Brent Gloy, a U.S. agriculture economist, has three messages for Canadian farmers.
Get fixed costs under control, reduce fixed costs and take steps to cut fixed costs.
Gloy hammered home his fixed cost mantra in February at Crop Connect, an ag industry conference held in Winnipeg.
Canadian growers should learn a lesson from south of the border, he said. With grain and oilseed values in the tank, many U.S. farmers are suffering because they paid $300,000 for a new tractor or $8,000 an acre for land five years ago.
“There are a lot of farmers feeling a lot of financial stress,” said Gloy, who runs a service called Agricultural Economic Insights and farms in southwestern Nebraska.
“They made bad decisions when times were good and now they’re going to pay a price for those questionable decisions.”
Grain prices are stronger north of the border thanks to the 75 cent Canadian dollar, but this is not a time for complacency. Gloy said it’s the perfect time to take a hard look at production costs.
“If (the) exchange rate were to change … your fixed costs are what’s going to hurt you. Be very careful about building your fixed costs in this environment,” said Gloy, who was formerly an agricultural economist at Cornell University.
“You’re all on the same (global) cycle. Exchange rates may make it feel different right now, but the reality is the world has added a lot of acres.”
Wheat is a perfect example. Russia and Ukraine are producing more wheat than ever, driving up global stocks and pushing prices down.
“We grow a lot of wheat on our farm. Right now it is horrific, economically,” Gloy said.
“In most cases we’re getting to the point where revenues barely exceed marginal costs.”
He said fixed costs are around 50 percent of total costs on U.S. grain farms.
Estimates suggest fixed costs are a smaller percentage in Western Canada. For example, Manitoba Agriculture estimates the following crop production costs to grow spring wheat:
- Operating costs, such as seed and fertilizer, are $192.30 per acre.
- Fixed costs, land investment, machinery depreciation, ma-chinery investment and storage are $122.17 per acre.
Fixed costs for most crops represent about a third of production costs, said Darren Bond, Manitoba Agriculture’s farm management specialist.
However, Bond agreed with Gloy’s position on equipment and land.
“How a producer manages fixed costs often decides whether they are profitable or not.
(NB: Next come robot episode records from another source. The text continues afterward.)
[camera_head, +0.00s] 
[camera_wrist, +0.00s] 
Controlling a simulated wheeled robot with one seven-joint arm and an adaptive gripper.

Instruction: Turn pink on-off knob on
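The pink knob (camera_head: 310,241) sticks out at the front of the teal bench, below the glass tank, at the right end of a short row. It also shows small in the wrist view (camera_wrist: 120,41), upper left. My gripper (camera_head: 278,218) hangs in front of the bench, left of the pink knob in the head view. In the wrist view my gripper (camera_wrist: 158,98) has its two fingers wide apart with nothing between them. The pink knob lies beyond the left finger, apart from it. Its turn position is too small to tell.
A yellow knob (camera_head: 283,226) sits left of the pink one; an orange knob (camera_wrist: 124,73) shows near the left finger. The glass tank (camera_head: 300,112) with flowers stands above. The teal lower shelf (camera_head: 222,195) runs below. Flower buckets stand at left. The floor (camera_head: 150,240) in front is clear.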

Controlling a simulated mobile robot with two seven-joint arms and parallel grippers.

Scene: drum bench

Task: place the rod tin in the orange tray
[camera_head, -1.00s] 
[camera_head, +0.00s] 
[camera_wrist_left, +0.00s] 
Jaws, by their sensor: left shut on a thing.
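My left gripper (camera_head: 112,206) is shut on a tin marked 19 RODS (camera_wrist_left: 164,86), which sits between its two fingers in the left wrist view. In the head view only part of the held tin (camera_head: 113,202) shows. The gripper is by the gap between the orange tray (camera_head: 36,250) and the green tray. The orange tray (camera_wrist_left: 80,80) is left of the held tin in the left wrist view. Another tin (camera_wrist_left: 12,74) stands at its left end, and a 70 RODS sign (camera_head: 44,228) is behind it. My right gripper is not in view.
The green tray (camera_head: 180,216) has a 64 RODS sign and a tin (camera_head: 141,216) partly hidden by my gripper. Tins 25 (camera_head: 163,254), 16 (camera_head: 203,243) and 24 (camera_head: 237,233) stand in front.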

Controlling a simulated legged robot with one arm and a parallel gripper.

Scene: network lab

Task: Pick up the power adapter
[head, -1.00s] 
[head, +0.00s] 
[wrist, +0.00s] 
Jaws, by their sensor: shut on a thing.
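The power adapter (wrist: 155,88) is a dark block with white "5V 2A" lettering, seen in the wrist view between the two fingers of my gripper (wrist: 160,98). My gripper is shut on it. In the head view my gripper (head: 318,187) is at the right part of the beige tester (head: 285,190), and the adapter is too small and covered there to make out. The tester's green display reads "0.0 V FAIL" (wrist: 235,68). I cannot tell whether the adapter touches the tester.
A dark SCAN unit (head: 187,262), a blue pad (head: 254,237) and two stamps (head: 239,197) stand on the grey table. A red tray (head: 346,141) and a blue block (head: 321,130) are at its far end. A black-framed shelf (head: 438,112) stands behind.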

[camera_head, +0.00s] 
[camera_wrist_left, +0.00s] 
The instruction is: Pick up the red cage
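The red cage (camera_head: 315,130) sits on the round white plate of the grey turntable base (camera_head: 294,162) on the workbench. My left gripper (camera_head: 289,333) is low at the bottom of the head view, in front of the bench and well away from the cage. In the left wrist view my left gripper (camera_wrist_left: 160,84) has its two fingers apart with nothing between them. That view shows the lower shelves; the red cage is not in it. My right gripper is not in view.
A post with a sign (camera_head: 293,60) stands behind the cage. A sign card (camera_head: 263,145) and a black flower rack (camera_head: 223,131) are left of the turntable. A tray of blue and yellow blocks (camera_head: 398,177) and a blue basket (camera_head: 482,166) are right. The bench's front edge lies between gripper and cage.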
It is a huge factor,” he said. “I think that’s where the most ground can be made for cutting costs.”
Although the cost of seed, fertilizer, fuel and pesticides may be larger than fixed costs, most producers know the prices and are good at managing operating costs.
As a result, potential savings on that side of the ledger may be marginal, Bond said.
Manitoba Agriculture estimates show that land represents 18 percent of total costs on the average farm, while equipment is 12 percent.
However, there is no such thing as an “average farm,” and there’s tremendous variability from farm to farm in the amount of money tied up in land and equipment.
Producers with a new fleet of equipment will have substantially higher depreciation and debt than producers running 20-year-old tractors because equipment prices have jumped in the last five years.
“Four wheel drives to air drills, sprayers and combines have all seen prices increase,” Bond said.
“That’s where we see the fixed cost side has really gone up.”
Getting a handle on fixed costs doesn’t mean farmers should stop buying equipment or land, Gloy said.
However, more time should be dedicated to the economics of combines, tractors and farm expansion.
“Look at the people (U.S. farmers) who got themselves in trouble. What did they do? They blew their working capital,” he said.
“Fixed costs are the hardest to get down. They take the most effort to figure out, in part because they’re hard to estimate…. If you have another hour of your time and you can spend it anywhere, spend it on this.”